Here’s a summary (including excerpts) of some of the more interesting stories we’ve seen this week:
Spectre, Meltdown researchers unveil 7 more speculative execution attacks
Date: 14 November
https://arstechnica.com/gadgets/2018/11/spectre-meltdown-researchers-unveil-7-more-speculative-execution-attacks/
Author: Peter Bright
Excerpt: “A research team—including many of the original researchers behind Meltdown, Spectre, and the related Foreshadow and BranchScope attacks—has published a new paper disclosing yet more attacks in the Spectre and Meltdown families. The result? Seven new possible attacks. Some are mitigated by known mitigation techniques, but others are not. That means further work is required to safeguard vulnerable systems.”
——
Microsoft closes actively exploited Windows zero-day
Date: 14 November
https://www.itnews.com.au/news/microsoft-closes-actively-exploited-windows-zero-day-515531
Author: Juha Saarinen
Excerpt: “Admins and Windows users have been urged to apply the November 2018 round of security patches urgently, to close off vulnerabilities, one of which is under active exploitation currently.
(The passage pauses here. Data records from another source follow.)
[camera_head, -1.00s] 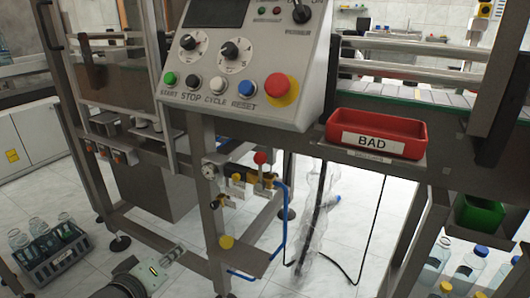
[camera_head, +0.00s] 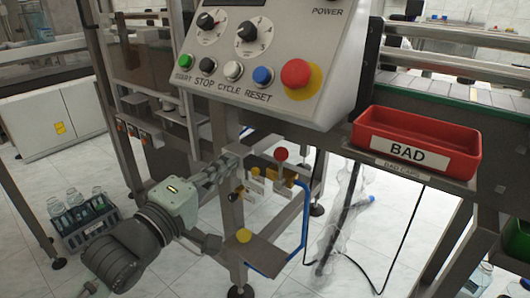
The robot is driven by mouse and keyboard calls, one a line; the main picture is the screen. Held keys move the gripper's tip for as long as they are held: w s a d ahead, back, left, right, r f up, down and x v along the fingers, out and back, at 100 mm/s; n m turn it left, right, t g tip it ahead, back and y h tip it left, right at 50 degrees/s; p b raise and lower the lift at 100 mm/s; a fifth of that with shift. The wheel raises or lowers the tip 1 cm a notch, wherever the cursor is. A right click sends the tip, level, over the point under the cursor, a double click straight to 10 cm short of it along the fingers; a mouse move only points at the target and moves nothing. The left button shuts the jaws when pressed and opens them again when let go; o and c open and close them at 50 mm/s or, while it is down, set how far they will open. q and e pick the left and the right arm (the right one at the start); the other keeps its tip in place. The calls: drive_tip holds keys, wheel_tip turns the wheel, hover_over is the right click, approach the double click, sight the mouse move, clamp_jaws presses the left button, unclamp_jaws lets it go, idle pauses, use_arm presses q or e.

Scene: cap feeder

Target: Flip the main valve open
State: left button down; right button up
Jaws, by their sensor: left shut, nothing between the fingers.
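The valve assembly hangs on the frame post below the control panel, with brass fittings (camera_head: 284,175), a red ball knob (camera_head: 281,154) on top and small yellow parts. Which part is the main valve, I cannot tell for sure. My left gripper (camera_head: 232,163) reaches in from the lower left, shut and empty. Its fingertips are in front of the post, just left of the red knob and apart from it in the picture. The gripper covers the gauge and the left part of the assembly. My right gripper is not in view.
The control panel (camera_head: 280,50) overhangs the assembly. A blue hose (camera_head: 306,215) runs down from its right end. A red BAD tray (camera_head: 420,138) is to the right. A bottle crate (camera_head: 88,230) stands on the floor at left.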

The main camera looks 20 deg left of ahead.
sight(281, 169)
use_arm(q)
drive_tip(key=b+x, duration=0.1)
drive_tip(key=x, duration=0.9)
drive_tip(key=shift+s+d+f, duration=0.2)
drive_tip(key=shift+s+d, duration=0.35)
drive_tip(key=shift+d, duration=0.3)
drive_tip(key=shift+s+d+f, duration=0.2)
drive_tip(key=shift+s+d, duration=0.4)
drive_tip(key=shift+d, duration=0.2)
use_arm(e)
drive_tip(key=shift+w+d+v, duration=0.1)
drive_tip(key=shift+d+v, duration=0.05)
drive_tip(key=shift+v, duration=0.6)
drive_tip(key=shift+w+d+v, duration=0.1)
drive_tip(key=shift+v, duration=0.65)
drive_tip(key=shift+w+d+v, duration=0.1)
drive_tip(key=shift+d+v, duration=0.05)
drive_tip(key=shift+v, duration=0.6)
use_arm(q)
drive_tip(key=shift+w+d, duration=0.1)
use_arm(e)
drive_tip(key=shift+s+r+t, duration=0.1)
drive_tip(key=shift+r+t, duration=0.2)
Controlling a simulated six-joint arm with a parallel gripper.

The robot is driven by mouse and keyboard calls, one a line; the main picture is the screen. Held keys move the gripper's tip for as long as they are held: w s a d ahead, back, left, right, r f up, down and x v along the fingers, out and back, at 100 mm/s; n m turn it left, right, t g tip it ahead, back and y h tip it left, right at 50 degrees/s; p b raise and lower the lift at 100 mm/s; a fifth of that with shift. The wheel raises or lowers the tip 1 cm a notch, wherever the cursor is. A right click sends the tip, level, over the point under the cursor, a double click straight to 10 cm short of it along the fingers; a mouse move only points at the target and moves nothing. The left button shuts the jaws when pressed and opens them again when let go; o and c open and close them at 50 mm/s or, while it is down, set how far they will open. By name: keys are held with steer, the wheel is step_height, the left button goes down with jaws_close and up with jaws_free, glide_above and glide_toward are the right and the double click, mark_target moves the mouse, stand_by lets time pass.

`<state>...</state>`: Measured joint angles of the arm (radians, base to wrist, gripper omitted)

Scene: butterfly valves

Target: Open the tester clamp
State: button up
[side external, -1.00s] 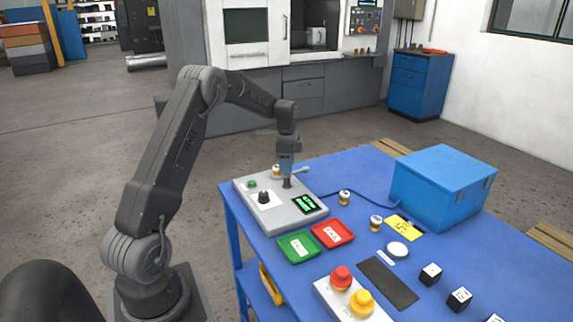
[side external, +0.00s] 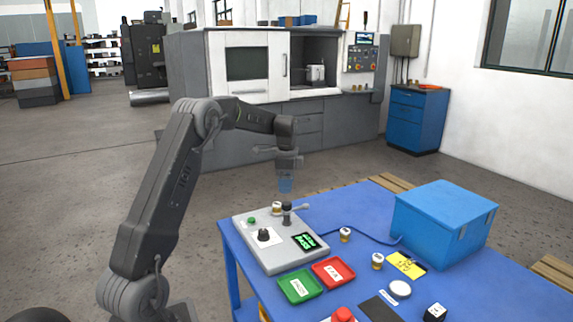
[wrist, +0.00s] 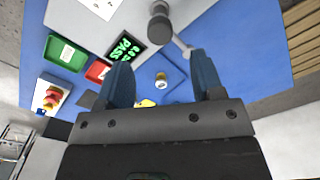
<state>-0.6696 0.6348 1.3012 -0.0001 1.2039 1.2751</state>
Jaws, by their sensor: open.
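The tester (side external: 268,256) is a grey box on the blue table, with a green button, a black knob and a green-lit display (side external: 305,241). The display appears to read PASS in the wrist view (wrist: 125,47). Its clamp (side external: 286,215) is a dark post with a lever pointing right; it also shows at the top of the wrist view (wrist: 159,24). A small white-and-brass valve (side external: 276,209) is beside the post; whether it is clamped I cannot tell. My gripper (side external: 286,188) hangs above the clamp, apart from it. In the wrist view its blue fingers (wrist: 163,80) are spread and empty.
A green tray (side external: 300,286) and a red tray (side external: 333,271) lie in front of the tester. Two valves (side external: 345,234) stand to its right, near a yellow card (side external: 405,264) and a blue box (side external: 443,222). The space around my gripper is clear.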

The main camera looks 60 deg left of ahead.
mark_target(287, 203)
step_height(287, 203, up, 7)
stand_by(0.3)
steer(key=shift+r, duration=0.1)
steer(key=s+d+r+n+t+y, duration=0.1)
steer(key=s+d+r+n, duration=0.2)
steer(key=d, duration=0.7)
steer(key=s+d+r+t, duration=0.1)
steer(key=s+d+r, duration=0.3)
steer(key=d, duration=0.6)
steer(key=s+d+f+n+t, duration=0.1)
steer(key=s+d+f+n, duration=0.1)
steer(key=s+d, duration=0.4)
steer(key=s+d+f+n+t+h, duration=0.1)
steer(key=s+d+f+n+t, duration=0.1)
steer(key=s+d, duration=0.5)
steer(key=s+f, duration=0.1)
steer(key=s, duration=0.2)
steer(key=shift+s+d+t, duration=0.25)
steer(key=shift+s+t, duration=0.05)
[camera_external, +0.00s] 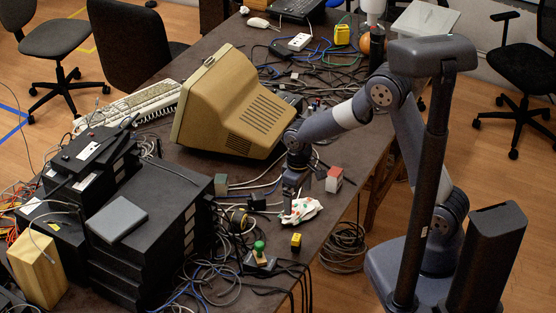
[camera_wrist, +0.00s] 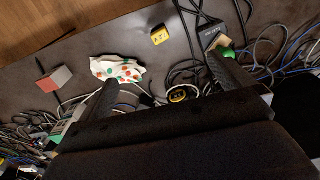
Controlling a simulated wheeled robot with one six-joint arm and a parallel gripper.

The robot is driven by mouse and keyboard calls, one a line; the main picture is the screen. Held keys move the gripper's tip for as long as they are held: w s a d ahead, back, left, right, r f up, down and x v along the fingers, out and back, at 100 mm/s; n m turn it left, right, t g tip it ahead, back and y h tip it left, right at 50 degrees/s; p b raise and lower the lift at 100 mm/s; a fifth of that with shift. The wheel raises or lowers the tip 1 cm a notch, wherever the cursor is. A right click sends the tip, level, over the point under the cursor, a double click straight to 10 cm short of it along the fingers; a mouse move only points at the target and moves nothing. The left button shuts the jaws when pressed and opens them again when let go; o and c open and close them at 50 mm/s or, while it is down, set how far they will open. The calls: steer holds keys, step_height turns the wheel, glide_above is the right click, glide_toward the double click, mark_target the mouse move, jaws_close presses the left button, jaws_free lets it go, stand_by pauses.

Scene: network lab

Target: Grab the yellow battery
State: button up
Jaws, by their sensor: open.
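A small yellow block with dark markings, which looks like the yellow battery (camera_external: 296,241), sits on the table near its front edge. It also shows at the top middle of the wrist view (camera_wrist: 160,37), apart from both fingers. My gripper (camera_external: 288,207) points down over the table, behind and slightly left of the yellow block in the external view. In the wrist view its two fingers (camera_wrist: 166,82) are spread apart, and nothing is seen held between them.
A white crumpled cloth with coloured spots (camera_external: 301,210) lies by my gripper. A red and white box (camera_external: 334,180) stands to its right. A green-knobbed device (camera_external: 259,256) and loose cables (camera_external: 215,275) lie left of the yellow block. A beige monitor (camera_external: 225,110) stands behind.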

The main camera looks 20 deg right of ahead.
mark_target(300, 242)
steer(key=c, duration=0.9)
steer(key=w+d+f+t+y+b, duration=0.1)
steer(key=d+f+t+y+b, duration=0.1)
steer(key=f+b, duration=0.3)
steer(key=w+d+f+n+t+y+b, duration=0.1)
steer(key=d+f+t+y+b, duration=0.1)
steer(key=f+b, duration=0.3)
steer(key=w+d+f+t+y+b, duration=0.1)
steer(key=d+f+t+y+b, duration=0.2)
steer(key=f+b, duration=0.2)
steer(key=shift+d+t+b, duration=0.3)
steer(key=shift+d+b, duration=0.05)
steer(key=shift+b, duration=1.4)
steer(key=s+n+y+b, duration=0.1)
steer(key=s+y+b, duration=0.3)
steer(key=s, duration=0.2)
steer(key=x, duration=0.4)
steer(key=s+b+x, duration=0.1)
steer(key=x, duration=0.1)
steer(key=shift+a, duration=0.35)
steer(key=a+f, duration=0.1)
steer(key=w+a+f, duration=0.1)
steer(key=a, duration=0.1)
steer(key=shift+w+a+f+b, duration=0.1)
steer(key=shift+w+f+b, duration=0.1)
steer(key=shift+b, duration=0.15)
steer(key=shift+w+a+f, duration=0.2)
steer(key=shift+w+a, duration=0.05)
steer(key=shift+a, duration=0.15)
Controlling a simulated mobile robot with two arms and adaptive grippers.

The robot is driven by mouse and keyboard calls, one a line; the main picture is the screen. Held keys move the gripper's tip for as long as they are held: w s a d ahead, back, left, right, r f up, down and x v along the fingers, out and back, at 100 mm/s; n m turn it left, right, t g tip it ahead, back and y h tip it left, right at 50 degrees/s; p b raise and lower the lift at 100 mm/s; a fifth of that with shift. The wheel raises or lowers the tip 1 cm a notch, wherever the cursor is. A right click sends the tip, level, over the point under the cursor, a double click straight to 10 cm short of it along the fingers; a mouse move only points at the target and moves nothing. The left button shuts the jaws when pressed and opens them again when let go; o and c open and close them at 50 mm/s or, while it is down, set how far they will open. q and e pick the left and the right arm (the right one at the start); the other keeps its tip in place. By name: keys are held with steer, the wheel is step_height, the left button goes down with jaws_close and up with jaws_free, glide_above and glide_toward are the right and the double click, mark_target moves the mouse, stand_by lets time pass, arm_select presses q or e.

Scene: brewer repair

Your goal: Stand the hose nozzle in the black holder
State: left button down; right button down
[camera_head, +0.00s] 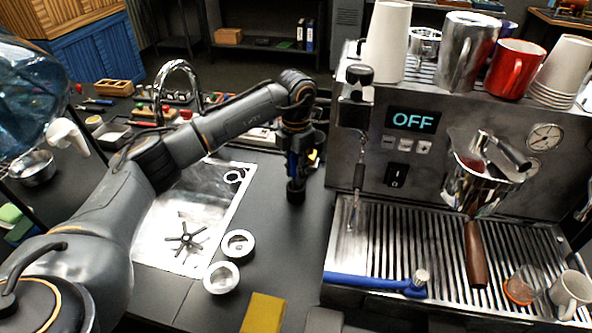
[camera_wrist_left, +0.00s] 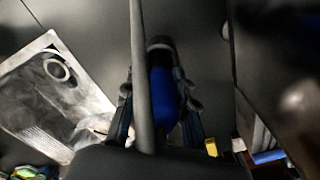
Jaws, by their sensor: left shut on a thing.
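My left gripper (camera_head: 298,160) points down over the dark counter between the sink and the espresso machine. It is shut on a slim blue piece, which I take to be the hose nozzle (camera_head: 292,166). In the left wrist view, the blue nozzle (camera_wrist_left: 165,98) sits between the two fingers (camera_wrist_left: 158,108). A short black cylinder (camera_head: 296,191) is directly below the fingers, perhaps the black holder. Its dark round rim also shows in the wrist view (camera_wrist_left: 160,43). I cannot tell whether the nozzle is inside it or only above it. My right gripper is not in view.
The espresso machine (camera_head: 450,150) stands close on the right, its steam wand (camera_head: 356,195) near my gripper. A blue-handled tool (camera_head: 375,285) lies on its drip tray. The sink (camera_head: 185,225) and faucet (camera_head: 178,75) are left. White round cups (camera_head: 222,277) and a yellow block (camera_head: 263,313) are in front.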

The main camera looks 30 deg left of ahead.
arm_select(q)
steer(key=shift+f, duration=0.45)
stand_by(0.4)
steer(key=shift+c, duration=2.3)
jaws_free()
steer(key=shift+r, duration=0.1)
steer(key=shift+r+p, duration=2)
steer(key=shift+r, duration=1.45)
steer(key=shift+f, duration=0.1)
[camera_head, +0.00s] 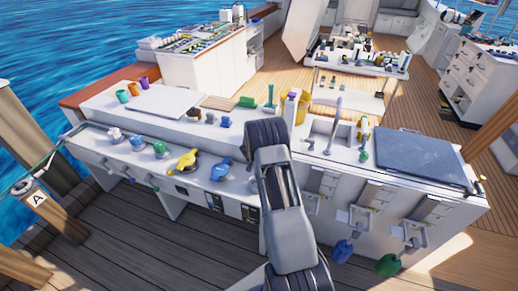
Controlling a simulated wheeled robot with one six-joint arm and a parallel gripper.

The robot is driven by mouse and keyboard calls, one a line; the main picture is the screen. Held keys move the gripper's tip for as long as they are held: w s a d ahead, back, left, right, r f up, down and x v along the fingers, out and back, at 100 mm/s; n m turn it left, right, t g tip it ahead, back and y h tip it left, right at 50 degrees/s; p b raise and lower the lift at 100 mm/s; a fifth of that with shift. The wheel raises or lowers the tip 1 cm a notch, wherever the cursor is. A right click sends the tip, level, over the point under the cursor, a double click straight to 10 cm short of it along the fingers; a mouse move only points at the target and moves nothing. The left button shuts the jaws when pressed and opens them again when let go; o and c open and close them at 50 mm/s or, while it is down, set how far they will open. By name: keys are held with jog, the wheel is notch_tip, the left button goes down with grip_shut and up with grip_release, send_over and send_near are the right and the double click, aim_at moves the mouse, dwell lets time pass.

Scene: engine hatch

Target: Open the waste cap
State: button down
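A row of fittings that look like caps or valve handles runs along the sloping front of the white counter. I see a white one (114,134), a green one (160,148), a yellow one (187,160) and a blue one (221,169). No label is readable, so I cannot tell which is the waste cap. My arm rises through the middle of the head view, in front of the counter, and hides part of its front. No gripper fingers show.
The counter holds cups (122,96), a green brush (270,96), a sink (325,130) and a dark board (420,156). Blue (342,250) and green (388,265) handles stick out at lower right. A post (50,215) stands left. Bare deck (140,235) lies in front.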

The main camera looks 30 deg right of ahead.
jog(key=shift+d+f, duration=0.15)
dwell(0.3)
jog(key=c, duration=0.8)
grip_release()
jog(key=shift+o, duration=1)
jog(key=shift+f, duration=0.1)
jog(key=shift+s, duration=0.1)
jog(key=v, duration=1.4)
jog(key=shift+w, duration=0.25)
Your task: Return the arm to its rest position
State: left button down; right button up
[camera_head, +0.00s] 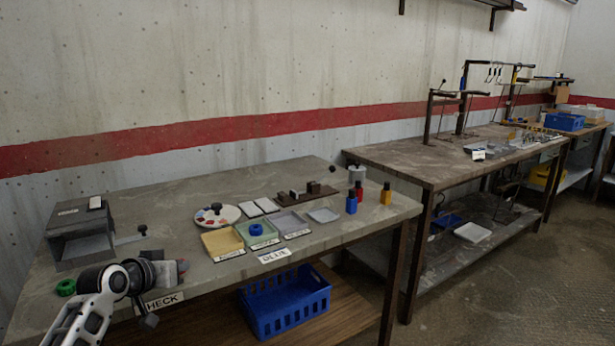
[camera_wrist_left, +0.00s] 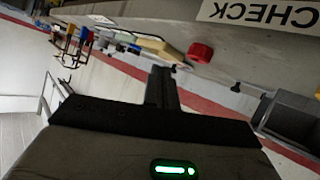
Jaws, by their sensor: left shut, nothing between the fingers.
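My left gripper (camera_head: 165,272) is at the front left of the near table, beside the CHECK label (camera_head: 160,302). In the left wrist view its fingers (camera_wrist_left: 162,78) are together with nothing between them. A red round piece (camera_wrist_left: 200,53) lies on the table past the fingertips; in the head view it is mostly hidden by the gripper. The CHECK label also shows upside down in the left wrist view (camera_wrist_left: 258,12). My right gripper is in neither view.
A dark grey box (camera_head: 80,236) stands at the table's left, with a green ring (camera_head: 66,287) by it. Labelled trays (camera_head: 222,242), a round palette (camera_head: 217,216) and small bottles (camera_head: 386,193) stand right of the arm. A blue crate (camera_head: 286,302) sits below.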

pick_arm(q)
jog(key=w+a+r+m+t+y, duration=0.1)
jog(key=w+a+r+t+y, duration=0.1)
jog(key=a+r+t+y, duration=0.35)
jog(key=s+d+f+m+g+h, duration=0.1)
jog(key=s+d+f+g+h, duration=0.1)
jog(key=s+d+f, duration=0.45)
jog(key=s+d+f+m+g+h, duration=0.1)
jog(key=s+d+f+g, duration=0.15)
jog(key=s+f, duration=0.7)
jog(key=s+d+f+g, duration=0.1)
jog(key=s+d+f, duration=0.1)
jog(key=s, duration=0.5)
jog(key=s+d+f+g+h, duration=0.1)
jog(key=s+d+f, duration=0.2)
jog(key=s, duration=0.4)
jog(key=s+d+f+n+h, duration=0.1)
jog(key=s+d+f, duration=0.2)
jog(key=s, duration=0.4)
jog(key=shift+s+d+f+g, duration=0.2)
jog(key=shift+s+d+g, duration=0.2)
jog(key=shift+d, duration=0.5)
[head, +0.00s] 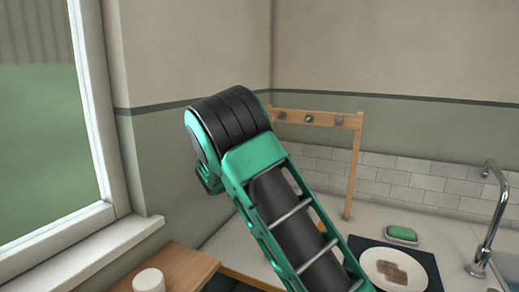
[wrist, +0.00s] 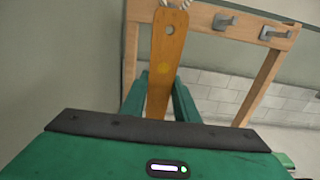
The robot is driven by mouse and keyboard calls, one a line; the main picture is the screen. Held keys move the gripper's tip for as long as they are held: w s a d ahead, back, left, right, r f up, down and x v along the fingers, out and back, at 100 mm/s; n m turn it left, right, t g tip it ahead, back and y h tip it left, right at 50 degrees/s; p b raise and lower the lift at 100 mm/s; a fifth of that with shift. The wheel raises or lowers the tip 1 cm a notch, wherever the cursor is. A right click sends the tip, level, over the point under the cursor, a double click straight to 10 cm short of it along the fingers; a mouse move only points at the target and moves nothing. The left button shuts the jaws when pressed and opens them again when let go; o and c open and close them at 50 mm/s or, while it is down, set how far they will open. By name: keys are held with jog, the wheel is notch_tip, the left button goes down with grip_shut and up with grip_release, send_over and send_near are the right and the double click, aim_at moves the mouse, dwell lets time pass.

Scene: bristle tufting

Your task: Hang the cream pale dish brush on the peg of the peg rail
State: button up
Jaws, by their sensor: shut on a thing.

This is the Kaspersky Labs-reported CVE-2018-8589 vulnerability in the win32k.sys kernel, a privilege elevation bug that allows attackers to run arbitrary code in the local system security context, Microsoft warned.”
——
Firefox Monitor Launches in 26 Languages and Adds New Desktop Browser Feature
Date: 14 November
https://blog.mozilla.org/blog/2018/11/14/firefox-monitor-launches-in-26-languages-and-adds-new-desktop-browser-feature/
Author: Nick Nguyen
Excerpt: “Introducing Firefox Monitor Notifications
Along with making Monitor available in multiple languages, today we’re also releasing a new feature exclusively for Firefox users. Specifically, we are adding a notification to our Firefox Quantum browser that alerts desktop users when they visit a site that has had a recently reported data breach. We’re bringing this functionality to Firefox users in recognition of the growing interest in these types of privacy- and security-centric features. This new functionality will gradually roll out to Firefox users over the coming weeks.”
——
Cloudflare launches Android and iOS apps for its 1.1.1.1 service
Date: 11 November
https://www.zdnet.com/article/cloudflare-launches-android-and-ios-apps-for-its-1-1-1-1-service/
Author: Catalin Cimpanu
Excerpt: “Cloudflare launched today official mobile apps for its 1.1.1.1 privacy-first DNS resolver service. Mobile apps for Android and iOS are now available on their respective app stores.
The company first launched the 1.1.1.1 service to great fanfare on April 1, earlier this year. The service is a basic DNS server, but one for which Cloudflare has guaranteed user privacy and improved look-up speed.”
——
How a Nigerian ISP Accidentally Knocked Google Offline
Date: 15 November
https://blog.cloudflare.com/how-a-nigerian-isp-knocked-google-offline/
Author: Tom Paseka
Excerpt: “Last Monday evening – 12 November 2018 – Google and a number of other services experienced a 74 minute outage. It’s not the first time this has happened; and while there might be a temptation to assume that bad actors are at work, incidents like this only serve to demonstrate just how much frailty is involved in how packets get from one point on the Internet to another.”
——
Mark Shuttleworth reveals Ubuntu 18.04 will get a 10-year support lifespan
Date: 15 November
https://www.zdnet.com/article/mark-shuttleworth-reveals-ubuntu-18-04-will-get-a-10-year-support-lifespan/
Author: Steven J. Vaughan-Nichols
Excerpt: “‘I’m delighted to announce that Ubuntu 18.04 will be supported for a full 10 years,’ said Shuttleworth, ‘In part because of the very long time horizons in some of industries like financial services and telecommunications but also from IoT where manufacturing lines for example are being deployed that will be in production for at least a decade.'”
——
Here are this week’s noteworthy security bulletins:
ASB-2018.0288 – [Win] Microsoft Windows: Multiple vulnerabilities
https://portal.auscert.org.au/bulletins/71754
Patch Tuesday brings with it the usual slew of vulnerability fixes.
ESB-2018.3542 – [Win][Linux][Ubuntu] gettext: Execute arbitrary code/commands – Remote with user interaction
https://portal.auscert.org.au/bulletins/71698
Maliciously formatted messages could cause RCE in GNU internationalisation package gettext.
ESB-2018.3535 – [Virtual] VMware ESXi, Workstation and Fusion: Execute arbitrary code/commands – Existing account
https://portal.auscert.org.au/bulletins/71670
VMWare has fixed a couple of vulnerabilities, including a guest-to-host RCE.
Stay safe, stay patched and have a good weekend!